● WORK REQUIRED:
Quote exactly the lines spanning from the top of the data below to the line that contains "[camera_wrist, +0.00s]", including both.

● PROVIDED DATA:
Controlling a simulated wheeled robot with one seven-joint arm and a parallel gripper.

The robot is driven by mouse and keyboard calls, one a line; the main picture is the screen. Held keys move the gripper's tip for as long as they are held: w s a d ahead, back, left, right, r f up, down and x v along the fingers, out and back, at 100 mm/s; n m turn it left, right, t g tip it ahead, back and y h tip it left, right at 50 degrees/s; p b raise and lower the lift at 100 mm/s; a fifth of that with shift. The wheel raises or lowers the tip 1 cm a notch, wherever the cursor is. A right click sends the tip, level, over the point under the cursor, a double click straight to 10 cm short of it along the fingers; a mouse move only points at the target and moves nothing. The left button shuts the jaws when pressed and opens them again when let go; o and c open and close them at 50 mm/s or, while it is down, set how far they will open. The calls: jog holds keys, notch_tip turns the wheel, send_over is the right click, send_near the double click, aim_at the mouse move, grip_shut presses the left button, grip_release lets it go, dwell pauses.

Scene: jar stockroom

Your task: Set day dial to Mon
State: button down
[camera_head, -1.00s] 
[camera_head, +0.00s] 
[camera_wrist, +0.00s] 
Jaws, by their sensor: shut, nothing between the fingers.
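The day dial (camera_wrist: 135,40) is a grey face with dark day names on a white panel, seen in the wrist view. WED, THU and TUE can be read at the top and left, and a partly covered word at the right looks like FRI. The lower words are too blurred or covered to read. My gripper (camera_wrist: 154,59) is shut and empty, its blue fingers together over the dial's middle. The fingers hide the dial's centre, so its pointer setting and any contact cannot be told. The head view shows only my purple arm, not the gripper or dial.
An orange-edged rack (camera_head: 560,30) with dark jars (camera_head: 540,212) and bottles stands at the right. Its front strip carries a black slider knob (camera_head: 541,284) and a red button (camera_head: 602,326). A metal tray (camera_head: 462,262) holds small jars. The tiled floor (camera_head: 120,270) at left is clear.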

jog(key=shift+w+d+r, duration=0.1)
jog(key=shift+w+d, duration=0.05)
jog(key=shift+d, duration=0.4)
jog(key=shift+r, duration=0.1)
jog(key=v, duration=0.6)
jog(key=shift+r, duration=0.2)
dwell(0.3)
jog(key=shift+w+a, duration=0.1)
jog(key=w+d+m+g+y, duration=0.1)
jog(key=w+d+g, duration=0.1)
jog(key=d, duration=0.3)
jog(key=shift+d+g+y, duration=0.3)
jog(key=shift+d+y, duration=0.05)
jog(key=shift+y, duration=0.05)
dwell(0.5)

● RESULT OF THE EXERCISE:
Controlling a simulated wheeled robot with one seven-joint arm and a parallel gripper.

The robot is driven by mouse and keyboard calls, one a line; the main picture is the screen. Held keys move the gripper's tip for as long as they are held: w s a d ahead, back, left, right, r f up, down and x v along the fingers, out and back, at 100 mm/s; n m turn it left, right, t g tip it ahead, back and y h tip it left, right at 50 degrees/s; p b raise and lower the lift at 100 mm/s; a fifth of that with shift. The wheel raises or lowers the tip 1 cm a notch, wherever the cursor is. A right click sends the tip, level, over the point under the cursor, a double click straight to 10 cm short of it along the fingers; a mouse move only points at the target and moves nothing. The left button shuts the jaws when pressed and opens them again when let go; o and c open and close them at 50 mm/s or, while it is down, set how far they will open. The calls: jog holds keys, notch_tip turns the wheel, send_over is the right click, send_near the double click, aim_at the mouse move, grip_shut presses the left button, grip_release lets it go, dwell pauses.

Scene: jar stockroom

Your task: Set day dial to Mon
State: button down
[camera_head, -1.00s] 
[camera_head, +0.00s] 
[camera_wrist, +0.00s] 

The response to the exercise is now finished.